Another interesting figure to look at is how much real money every "dining dollar" costs. With every meal plan, each meal credit or Flex point "dollar" costs more than an actual dollar. What is interesting is that each plan gets "cheaper" as one moves up the scale.  

The smallest weekly meal plan gives you $1,246 in benefits for $3,058 in real cash. That means you're paying $2.45 in real money for every $1 of "dining dollars."

The next plan up costs you $1.88 per "dining dollar," followed by $1.47 and finally $1.10 for the 20 meal per week plan.

Given the relatively high value per dollar of the largest meal plans, it would not be surprising to find that many Brown students are on meal plans larger than they need. The people who benefit from this fee structure are not the students, but Dining Services, which formulates a coercive meal system to encourage over-subscription, and then creates huge savings when students fail to utilize all the meals they paid for.

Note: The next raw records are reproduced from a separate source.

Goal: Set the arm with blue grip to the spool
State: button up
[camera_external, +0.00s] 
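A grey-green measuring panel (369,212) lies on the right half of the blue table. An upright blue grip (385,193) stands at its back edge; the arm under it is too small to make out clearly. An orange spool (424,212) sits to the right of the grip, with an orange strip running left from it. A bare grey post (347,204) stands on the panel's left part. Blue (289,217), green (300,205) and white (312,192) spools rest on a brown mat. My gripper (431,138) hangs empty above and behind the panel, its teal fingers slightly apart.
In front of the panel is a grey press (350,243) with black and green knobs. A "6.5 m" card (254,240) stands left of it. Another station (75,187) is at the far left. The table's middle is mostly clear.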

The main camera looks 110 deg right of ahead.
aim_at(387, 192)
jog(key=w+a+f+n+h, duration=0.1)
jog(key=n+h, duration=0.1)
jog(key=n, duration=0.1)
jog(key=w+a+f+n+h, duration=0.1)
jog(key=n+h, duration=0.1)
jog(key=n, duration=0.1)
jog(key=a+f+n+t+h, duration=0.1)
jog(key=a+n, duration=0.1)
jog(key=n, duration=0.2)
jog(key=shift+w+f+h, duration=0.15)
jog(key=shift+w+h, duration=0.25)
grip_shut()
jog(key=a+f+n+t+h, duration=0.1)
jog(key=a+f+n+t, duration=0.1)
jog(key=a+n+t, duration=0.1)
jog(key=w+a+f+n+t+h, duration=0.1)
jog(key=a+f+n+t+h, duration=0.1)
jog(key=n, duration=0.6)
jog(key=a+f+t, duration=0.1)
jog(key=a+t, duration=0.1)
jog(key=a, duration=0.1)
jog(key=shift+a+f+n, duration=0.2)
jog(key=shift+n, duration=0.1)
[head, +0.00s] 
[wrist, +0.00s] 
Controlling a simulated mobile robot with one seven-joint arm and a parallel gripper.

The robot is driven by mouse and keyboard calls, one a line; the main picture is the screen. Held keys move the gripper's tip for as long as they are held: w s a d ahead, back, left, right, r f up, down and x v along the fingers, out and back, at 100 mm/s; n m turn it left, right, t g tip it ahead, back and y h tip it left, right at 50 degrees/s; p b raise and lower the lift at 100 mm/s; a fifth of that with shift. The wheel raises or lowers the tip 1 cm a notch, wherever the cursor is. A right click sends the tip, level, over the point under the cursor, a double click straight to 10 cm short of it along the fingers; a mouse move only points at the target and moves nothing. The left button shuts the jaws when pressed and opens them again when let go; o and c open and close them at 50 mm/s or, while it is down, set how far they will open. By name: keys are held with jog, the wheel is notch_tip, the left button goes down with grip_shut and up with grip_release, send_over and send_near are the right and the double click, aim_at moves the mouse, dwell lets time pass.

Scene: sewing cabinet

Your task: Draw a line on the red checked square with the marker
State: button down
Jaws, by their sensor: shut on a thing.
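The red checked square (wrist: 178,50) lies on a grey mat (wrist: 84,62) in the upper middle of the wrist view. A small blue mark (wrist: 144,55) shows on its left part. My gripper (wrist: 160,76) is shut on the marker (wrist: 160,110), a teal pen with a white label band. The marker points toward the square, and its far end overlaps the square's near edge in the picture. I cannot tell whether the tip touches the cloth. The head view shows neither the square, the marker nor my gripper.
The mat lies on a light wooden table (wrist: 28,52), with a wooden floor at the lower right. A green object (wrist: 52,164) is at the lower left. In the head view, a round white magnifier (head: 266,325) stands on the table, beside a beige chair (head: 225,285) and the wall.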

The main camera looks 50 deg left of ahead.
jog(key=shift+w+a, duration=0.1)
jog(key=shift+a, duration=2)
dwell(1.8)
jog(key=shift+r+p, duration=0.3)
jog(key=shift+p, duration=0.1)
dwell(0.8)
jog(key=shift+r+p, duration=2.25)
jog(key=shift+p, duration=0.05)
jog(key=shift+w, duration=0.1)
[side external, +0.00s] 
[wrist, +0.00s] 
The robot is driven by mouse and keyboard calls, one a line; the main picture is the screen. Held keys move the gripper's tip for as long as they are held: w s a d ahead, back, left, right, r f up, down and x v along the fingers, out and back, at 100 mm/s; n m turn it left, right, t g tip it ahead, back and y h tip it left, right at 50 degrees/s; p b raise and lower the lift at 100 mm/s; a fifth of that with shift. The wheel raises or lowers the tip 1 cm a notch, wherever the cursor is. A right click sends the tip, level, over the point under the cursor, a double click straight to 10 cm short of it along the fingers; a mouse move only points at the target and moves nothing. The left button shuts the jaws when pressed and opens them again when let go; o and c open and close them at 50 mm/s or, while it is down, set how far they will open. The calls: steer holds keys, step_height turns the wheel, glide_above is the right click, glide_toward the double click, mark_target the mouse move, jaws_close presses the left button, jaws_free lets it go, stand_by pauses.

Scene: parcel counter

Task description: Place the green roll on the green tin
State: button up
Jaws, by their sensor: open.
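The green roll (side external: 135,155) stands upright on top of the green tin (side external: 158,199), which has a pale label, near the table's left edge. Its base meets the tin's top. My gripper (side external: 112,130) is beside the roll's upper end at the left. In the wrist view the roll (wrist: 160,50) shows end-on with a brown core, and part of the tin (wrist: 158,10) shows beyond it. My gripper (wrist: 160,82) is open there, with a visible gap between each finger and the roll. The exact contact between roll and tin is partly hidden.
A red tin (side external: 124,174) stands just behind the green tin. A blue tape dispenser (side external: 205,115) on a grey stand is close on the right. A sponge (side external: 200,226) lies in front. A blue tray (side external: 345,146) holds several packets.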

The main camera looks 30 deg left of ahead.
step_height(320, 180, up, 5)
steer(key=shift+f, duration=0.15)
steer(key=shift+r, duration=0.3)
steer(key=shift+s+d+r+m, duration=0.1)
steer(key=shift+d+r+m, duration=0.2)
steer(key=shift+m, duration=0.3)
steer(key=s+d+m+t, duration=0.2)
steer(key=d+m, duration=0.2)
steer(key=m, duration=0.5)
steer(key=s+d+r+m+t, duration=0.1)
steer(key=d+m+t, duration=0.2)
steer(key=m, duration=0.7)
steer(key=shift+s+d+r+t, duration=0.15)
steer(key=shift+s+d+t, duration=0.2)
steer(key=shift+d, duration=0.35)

It is plausible that Dining Services could benefit from economies of scale, in which the more food they produce, the cheaper each unit of food becomes. Respecting both this and the need for Dining Services to have some rough estimate of the amount of food it will have to produce over the year, what solutions can we find? Perhaps Brown could offer meal plans with both smaller tiers and more reasonable changes in price for changes in the value of plans. Alternately, Brown could let its students do what they want with their own money, and relax its rule on the free use of meal credits. Either way, Dining Services has an opportunity to sweeten the deal for students, who deserve a fairer meal plan structure than what's currently on the table.

Andrea Matthews '11 does, however, congratulate the Ratty on implementing an additional omelet station.